The U.S. Department of Commerce today announced that Metric Equipment Sales (Metric) of Hayward , California , has agreed to settle criminal and civil charges that it exported oscilloscopes from the United States to Israel in violation of the Export Administration Regulations (EAR).

On March 21, 2005 , Metric pled guilty to one felony count of violating the International Emergency Economic Powers Act by exporting an oscilloscope to Israel without a license. The Department of Commerce controls the export and re-export of oscilloscopes, which are used for testing and assembly of electronic equipment, for nuclear non-proliferation and anti-terrorism reasons. Metric was sentenced to pay a criminal fine in the amount of $50,000, placed on three years probation and ordered to serve 250 hours community service.

“The United States vigorously enforces export controls on sophisticated technologies that could be diverted to use in nuclear weapons development. This case illustrates the responsibility placed on exporters of sensitive technologies to comply with these controls,” said Wendy L. Wysong, Acting Assistant Secretary of Commerce for Export Enforcement.

In the related administrative case, Metric agreed to pay the Commerce Department’s Bureau of Industry and Security (BIS) a $150,000 civil penalty, and to a suspended five year denial of its export privileges under the EAR. Metric also will perform an audit of its internal export compliance program and forward the results to BIS’s Office of Export Enforcement. BIS suspended the five-year denial of export privileges provided that Metric commits no further violations of the EAR.

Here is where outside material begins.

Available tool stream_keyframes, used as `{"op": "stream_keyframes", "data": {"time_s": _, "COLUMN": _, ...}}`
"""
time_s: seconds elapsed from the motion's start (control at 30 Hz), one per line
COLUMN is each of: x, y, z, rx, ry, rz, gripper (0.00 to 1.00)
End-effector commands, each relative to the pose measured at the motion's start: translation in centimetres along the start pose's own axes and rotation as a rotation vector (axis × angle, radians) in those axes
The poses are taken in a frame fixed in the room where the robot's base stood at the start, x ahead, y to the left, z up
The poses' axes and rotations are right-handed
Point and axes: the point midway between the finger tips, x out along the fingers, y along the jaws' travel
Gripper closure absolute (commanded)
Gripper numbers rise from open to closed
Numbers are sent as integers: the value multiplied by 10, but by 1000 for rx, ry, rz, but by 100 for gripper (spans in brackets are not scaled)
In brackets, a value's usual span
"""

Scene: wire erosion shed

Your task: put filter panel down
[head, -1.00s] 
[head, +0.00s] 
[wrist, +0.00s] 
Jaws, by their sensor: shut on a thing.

BIS charged that between January 2001 and December 2001, Metric committed a total of 31 violations of the EAR. Specifically, BIS alleged that Metric committed ten violations by exporting items without the required Department of Commerce licenses, ten violations by transferring items with the knowledge that a violation of the EAR would occur and 11 violations by making false statements on Shipper’s Export Declarations. Information developed during the course of the investigation showed that Metric had in the past applied for and obtained similar licenses.

Acting Assistant Secretary Wysong commended the Special Agents of BIS’s San Jose Field Office for their work on this investigation.